Fifty years of games

It’s been fifty years since Baer invented video games. It has been thirty years since the days of coin operated arcades and parlors gave way to home consoles. To give some perspective here, video games consoles were bought in their millions and nothing has changed.

It isn’t sufficient for educators to tweet out”I am playing Minecraft Edu” to suggest they are now on board with THE new literacy – games. *Coughs*.

This lego-like environment is to literacy as one of its blocks is to an entire Minecraft world. The essential element that has been omitted (and still is) is that games have re-ordered literacy to become the most popular, diverse and complex media available to us – on a mobile and global scale. Despite this they are still at the back of the educator line and the order of which literacies matter in teacher culture is clearly shackled to the modernist school schematic that kids find so BORING and dull.

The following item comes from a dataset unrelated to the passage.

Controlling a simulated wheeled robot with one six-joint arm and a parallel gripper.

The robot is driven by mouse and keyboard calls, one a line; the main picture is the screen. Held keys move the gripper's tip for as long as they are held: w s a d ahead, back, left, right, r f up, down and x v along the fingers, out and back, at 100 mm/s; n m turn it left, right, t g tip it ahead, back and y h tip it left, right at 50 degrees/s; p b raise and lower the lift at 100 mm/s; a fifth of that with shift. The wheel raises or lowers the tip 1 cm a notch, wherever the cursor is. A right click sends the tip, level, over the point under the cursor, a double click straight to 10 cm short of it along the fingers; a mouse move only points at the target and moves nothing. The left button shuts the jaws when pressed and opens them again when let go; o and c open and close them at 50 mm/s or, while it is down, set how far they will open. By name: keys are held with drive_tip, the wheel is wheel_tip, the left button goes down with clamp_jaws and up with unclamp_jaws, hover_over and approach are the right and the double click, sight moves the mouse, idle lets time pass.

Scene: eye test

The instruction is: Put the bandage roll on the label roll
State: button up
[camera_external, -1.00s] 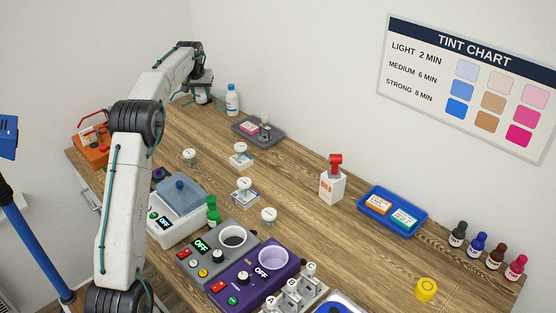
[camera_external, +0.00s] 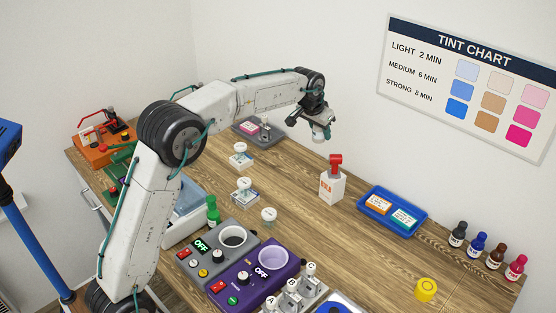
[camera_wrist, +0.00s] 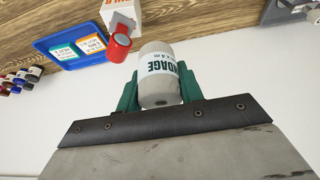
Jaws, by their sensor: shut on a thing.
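The bandage roll (camera_wrist: 158,62) is a pale grey-white cylinder with a printed "BANDAGE" band, held between the green fingers of my gripper (camera_wrist: 158,76) in the wrist view. In the external view my gripper (camera_external: 322,128) is high above the back of the table, left of and above the red-topped white bottle. The roll shows there only as a small pale shape (camera_external: 322,117). A short yellow roll (camera_external: 426,289) stands at the front right of the table and looks like the label roll; no lettering on it is readable. My gripper is far from it.
Several small bottles (camera_external: 477,243) line the right back edge. Purple (camera_external: 284,290) and grey (camera_external: 211,273) devices are at the front. Bare table surrounds the yellow roll.

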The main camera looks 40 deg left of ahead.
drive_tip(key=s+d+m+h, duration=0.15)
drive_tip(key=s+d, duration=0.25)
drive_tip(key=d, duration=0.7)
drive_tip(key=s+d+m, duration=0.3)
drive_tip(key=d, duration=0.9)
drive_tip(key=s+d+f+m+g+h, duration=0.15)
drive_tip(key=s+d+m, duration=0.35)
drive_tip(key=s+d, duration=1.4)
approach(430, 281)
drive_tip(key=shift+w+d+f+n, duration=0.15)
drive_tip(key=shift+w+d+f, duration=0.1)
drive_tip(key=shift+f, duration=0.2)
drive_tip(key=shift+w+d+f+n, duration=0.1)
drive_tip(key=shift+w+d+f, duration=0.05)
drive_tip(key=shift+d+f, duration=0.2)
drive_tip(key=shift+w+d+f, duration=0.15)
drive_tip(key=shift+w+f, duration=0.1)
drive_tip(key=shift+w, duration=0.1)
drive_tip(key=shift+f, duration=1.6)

In our society – the one being over run by consumerism and fake news – games are an important cultural commodity  essential to the how children experience the world around them and how their tastes, interests and expressions are formed and reproduced.

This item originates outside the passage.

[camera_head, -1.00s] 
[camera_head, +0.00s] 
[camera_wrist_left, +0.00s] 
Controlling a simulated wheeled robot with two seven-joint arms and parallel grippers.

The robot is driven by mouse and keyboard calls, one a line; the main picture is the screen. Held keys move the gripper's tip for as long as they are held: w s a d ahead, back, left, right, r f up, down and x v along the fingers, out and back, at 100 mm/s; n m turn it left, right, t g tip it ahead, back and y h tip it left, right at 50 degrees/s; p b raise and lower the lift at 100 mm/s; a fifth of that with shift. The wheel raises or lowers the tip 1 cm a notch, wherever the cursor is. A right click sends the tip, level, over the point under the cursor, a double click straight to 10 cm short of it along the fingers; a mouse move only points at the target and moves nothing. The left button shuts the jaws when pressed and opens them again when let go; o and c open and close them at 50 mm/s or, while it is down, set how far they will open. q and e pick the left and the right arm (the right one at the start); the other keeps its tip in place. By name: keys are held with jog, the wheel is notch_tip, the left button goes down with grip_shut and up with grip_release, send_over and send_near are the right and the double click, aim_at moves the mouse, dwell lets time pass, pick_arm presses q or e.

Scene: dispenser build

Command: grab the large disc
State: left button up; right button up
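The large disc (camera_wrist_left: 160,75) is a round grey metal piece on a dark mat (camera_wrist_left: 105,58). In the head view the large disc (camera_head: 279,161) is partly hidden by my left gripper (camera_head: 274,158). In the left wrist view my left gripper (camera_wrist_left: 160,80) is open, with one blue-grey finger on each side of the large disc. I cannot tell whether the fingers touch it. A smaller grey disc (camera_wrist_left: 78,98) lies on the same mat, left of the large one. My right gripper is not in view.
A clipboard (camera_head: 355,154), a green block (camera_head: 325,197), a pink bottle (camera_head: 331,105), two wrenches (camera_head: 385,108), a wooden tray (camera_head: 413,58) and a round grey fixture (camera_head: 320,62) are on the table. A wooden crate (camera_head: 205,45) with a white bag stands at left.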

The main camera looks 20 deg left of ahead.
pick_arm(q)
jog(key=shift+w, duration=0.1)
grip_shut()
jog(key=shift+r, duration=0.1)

If you want to let children watch endless “Trump” and want them to share your outrage, go ahead … games are perhaps your child’s sanctuary from other media. Children have a hard time processing adult-views of the world and I seriously doubt the concepts involved do anything that fuel their concerns about they lack of control in the world.

Why do games matter as a culture? Videogames exploit all of the four key affordances of digital media: procedural, participatory, encyclopedic, and spatial. They don’t carry the adult current binary themes of mainstream media, nor do they support the kind of hate and bullying in ‘social media’. But games are bad. Let’s ban them – but you over there Minecraft Edu, you’re okay. This is dumb.

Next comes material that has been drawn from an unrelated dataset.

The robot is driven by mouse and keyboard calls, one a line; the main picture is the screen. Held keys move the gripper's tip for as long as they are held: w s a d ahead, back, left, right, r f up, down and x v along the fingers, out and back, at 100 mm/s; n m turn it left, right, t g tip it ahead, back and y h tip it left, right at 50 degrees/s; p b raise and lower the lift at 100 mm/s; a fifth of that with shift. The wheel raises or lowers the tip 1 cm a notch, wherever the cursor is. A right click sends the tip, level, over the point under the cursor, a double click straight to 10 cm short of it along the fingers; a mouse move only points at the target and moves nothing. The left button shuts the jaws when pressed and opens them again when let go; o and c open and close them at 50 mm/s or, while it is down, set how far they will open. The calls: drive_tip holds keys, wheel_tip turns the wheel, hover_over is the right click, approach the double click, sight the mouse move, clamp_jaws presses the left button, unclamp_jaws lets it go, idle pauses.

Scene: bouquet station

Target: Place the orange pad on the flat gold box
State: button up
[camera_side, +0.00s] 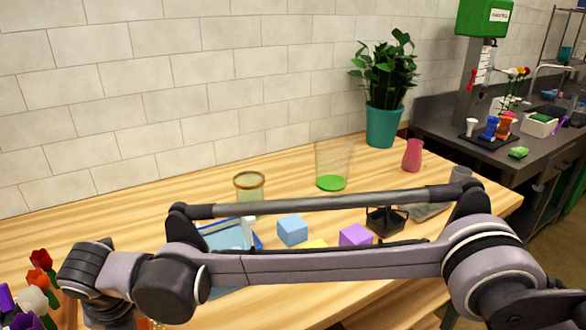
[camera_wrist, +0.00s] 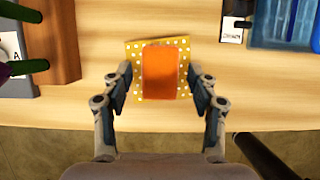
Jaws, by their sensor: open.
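In the wrist view the orange pad (camera_wrist: 160,72) lies over the middle of a flat gold box with white dots (camera_wrist: 134,58). The box shows along the pad's left, right and top sides; its lower edge shows only in part. My gripper (camera_wrist: 160,88) is open, with one finger to the left of the pad and box and one to the right. I see gaps, not a grip, between the fingers and the pad. Whether the pad rests fully on the box cannot be told from above. In the side view my arm hides most of this spot.
In the wrist view a wooden block (camera_wrist: 58,45) stands left, a blue tray (camera_wrist: 262,36) upper right, and the table's front edge runs below. In the side view a blue cube (camera_side: 292,230), purple cube (camera_side: 355,236), gold-rimmed jar (camera_side: 249,188) and clear glass (camera_side: 332,165) stand beyond my arm.

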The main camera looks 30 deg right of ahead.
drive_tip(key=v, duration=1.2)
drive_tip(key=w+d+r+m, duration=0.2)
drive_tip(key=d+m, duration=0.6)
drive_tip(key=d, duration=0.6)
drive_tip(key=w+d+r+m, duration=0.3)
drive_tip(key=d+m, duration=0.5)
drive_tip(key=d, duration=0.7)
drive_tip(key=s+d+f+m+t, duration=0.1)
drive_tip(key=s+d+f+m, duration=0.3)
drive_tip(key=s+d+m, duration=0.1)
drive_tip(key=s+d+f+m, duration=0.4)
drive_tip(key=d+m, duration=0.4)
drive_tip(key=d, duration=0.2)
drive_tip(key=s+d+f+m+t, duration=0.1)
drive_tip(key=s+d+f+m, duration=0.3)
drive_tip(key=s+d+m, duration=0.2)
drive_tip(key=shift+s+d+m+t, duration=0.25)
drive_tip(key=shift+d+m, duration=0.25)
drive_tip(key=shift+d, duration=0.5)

Teachers using Minecraft seem to base almost all their opinions about why they like it on spacial and participation. Having said that, participation isn’t happening within games as culture, but within school culture. At best, this is half the potential of games and far from understanding them as a literacy.

That’s why Rooster Teeth convention in Sydney today is sold out – and I doubt many teachers would know what it is, let alone why it will give them more insight that a years worth of teacher to teacher Minecraft Edu ^brofisting.